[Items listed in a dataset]
· · · ·

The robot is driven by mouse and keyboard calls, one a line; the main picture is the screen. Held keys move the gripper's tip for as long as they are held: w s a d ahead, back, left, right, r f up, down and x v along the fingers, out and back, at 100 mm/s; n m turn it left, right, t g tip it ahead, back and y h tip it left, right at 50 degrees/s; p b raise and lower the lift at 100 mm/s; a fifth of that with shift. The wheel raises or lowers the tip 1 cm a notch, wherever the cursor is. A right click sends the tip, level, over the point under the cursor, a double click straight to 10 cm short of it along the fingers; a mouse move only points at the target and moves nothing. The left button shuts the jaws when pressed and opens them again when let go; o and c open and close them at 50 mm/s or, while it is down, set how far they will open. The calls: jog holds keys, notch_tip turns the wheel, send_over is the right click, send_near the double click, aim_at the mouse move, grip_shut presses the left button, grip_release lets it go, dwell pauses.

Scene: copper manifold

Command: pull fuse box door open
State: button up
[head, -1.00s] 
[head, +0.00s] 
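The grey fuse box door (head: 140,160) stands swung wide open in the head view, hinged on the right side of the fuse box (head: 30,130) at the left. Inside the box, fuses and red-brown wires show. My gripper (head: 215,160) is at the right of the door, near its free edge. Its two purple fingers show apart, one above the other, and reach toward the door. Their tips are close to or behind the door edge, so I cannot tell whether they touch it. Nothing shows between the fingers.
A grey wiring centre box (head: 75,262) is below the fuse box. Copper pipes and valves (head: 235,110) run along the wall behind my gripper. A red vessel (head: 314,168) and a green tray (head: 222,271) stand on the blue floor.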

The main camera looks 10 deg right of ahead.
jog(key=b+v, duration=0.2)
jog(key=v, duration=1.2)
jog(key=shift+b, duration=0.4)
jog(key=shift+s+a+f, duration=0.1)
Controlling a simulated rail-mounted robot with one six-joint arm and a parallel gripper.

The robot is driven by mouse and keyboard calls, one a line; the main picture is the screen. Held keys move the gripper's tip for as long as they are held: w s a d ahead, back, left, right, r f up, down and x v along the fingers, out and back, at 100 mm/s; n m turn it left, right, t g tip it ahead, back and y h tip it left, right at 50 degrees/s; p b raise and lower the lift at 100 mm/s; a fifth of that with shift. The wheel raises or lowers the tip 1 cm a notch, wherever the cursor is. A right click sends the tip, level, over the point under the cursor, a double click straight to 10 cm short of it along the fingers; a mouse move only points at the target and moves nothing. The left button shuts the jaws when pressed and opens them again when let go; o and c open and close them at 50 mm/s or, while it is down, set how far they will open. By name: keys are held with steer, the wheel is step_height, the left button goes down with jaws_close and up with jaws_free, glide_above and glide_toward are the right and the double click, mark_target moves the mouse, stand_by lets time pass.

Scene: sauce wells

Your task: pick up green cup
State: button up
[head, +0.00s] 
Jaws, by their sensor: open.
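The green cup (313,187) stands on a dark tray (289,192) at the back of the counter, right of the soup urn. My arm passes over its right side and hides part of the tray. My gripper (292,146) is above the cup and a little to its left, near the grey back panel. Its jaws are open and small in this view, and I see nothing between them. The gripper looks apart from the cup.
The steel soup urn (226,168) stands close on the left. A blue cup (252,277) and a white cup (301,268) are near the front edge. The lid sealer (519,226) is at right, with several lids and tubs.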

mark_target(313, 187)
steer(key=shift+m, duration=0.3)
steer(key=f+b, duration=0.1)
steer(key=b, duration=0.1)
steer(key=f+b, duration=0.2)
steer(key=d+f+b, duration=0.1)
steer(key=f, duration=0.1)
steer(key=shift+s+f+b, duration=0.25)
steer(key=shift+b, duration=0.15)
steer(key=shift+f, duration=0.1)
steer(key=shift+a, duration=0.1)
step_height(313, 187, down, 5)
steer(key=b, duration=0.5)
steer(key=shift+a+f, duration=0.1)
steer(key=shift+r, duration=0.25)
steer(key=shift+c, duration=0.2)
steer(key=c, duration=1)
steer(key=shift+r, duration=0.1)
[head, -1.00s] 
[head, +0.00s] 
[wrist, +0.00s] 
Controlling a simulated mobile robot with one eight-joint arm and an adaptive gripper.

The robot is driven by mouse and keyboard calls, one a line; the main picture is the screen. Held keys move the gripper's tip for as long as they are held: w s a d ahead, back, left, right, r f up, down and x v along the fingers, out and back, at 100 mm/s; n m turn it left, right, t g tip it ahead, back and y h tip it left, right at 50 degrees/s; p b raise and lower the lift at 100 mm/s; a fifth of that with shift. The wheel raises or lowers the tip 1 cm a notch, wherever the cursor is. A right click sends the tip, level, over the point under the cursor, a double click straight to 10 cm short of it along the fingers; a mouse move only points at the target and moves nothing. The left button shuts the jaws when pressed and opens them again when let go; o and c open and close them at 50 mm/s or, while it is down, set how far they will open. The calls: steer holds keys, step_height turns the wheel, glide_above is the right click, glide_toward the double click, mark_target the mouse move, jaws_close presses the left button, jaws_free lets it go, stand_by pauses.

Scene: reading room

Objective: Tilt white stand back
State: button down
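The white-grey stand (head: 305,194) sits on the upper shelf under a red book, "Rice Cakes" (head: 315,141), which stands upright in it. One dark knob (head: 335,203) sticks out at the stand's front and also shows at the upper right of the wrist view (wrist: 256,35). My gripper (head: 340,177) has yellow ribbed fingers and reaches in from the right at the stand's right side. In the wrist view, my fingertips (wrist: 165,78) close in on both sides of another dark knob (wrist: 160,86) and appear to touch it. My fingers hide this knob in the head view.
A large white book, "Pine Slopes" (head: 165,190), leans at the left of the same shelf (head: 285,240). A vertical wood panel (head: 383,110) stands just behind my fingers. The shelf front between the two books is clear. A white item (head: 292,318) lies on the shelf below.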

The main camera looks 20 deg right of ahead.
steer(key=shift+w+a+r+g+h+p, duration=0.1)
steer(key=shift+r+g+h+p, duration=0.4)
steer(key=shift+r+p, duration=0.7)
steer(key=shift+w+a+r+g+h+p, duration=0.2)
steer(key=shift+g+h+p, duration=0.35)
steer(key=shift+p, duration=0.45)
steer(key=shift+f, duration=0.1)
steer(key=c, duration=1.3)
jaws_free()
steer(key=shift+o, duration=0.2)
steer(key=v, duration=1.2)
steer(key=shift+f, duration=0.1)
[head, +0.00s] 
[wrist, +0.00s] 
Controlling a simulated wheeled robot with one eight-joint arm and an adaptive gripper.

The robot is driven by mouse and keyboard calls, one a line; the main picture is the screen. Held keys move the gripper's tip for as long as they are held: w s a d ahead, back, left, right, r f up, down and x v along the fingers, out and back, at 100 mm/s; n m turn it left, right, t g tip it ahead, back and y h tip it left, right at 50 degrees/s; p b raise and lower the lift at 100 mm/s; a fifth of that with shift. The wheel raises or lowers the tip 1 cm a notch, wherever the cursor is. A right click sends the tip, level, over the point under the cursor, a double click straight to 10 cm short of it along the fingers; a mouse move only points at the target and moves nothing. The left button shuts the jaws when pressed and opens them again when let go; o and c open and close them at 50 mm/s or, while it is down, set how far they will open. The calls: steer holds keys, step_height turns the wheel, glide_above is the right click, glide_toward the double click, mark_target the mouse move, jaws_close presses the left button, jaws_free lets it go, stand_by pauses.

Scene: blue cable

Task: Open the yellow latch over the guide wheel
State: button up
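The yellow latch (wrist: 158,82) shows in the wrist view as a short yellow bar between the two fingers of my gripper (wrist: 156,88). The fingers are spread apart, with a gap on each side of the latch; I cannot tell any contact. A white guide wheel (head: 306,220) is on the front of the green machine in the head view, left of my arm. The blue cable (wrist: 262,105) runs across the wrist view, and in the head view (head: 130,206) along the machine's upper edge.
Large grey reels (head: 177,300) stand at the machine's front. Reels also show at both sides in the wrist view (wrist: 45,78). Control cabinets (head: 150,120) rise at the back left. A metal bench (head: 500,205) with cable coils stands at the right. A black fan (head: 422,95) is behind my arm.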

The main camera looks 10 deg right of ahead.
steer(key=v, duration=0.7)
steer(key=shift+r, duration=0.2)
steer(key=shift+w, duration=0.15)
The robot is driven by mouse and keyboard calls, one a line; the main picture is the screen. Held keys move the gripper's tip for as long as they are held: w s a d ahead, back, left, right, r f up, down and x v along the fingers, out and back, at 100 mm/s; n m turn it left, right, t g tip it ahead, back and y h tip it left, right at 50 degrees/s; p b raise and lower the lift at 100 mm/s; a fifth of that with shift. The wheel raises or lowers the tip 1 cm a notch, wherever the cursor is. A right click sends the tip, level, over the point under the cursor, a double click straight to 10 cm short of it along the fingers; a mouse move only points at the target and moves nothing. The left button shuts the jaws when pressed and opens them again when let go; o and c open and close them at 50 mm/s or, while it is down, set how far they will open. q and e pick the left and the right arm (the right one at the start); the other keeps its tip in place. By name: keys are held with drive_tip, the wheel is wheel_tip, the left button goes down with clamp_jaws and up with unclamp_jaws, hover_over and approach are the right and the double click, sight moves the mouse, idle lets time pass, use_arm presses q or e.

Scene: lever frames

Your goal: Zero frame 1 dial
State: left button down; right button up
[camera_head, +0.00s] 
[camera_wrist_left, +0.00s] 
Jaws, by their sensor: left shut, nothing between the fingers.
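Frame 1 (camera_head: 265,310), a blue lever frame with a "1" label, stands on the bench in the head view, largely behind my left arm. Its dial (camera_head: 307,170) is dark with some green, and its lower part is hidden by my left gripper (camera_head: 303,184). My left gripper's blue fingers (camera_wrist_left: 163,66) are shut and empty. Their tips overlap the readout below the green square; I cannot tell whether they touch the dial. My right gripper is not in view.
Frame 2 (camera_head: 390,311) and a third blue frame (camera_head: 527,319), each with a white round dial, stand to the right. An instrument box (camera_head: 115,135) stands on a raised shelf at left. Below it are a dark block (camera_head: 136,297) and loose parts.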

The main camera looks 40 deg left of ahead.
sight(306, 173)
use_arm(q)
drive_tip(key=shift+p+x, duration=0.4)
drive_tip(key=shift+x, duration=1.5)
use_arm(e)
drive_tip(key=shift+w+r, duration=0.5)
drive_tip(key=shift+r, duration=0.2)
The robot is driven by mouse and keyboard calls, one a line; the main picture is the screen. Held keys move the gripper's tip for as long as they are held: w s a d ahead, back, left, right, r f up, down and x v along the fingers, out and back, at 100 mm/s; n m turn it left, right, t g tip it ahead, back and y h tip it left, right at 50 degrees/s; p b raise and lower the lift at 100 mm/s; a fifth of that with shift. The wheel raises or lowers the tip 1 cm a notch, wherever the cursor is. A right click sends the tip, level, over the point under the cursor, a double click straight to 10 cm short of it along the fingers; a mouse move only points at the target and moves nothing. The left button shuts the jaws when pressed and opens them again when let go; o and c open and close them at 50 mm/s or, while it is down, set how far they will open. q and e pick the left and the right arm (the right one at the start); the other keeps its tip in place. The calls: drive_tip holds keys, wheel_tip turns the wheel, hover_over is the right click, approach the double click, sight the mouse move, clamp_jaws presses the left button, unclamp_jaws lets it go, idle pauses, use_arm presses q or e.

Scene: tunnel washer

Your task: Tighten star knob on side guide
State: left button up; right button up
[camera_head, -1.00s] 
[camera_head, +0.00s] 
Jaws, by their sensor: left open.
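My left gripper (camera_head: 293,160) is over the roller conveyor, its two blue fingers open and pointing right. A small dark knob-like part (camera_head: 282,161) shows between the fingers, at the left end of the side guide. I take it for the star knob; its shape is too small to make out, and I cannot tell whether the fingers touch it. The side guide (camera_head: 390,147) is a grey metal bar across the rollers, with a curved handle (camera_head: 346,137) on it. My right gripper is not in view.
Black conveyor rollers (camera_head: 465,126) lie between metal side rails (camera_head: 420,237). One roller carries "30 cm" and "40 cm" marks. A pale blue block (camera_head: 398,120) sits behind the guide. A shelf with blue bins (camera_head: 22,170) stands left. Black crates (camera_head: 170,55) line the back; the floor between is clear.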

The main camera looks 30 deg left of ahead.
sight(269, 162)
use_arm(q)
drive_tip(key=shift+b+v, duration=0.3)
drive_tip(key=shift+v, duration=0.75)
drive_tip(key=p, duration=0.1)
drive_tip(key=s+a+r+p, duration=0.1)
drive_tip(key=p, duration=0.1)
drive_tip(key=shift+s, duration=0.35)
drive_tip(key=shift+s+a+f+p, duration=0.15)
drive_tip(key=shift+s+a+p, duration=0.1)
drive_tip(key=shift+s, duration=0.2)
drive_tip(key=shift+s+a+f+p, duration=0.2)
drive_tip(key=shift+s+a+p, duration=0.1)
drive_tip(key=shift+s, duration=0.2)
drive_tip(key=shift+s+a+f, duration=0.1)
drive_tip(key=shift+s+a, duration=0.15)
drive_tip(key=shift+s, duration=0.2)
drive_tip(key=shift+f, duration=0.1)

· · · ·

§ **What you should do**
Pull out all lines from the entries above in which the word "Controlling" appears.

§ **Solution to this task**
Controlling a simulated rail-mounted robot with one six-joint arm and a parallel gripper.
Controlling a simulated mobile robot with one eight-joint arm and an adaptive gripper.
Controlling a simulated wheeled robot with one eight-joint arm and an adaptive gripper.

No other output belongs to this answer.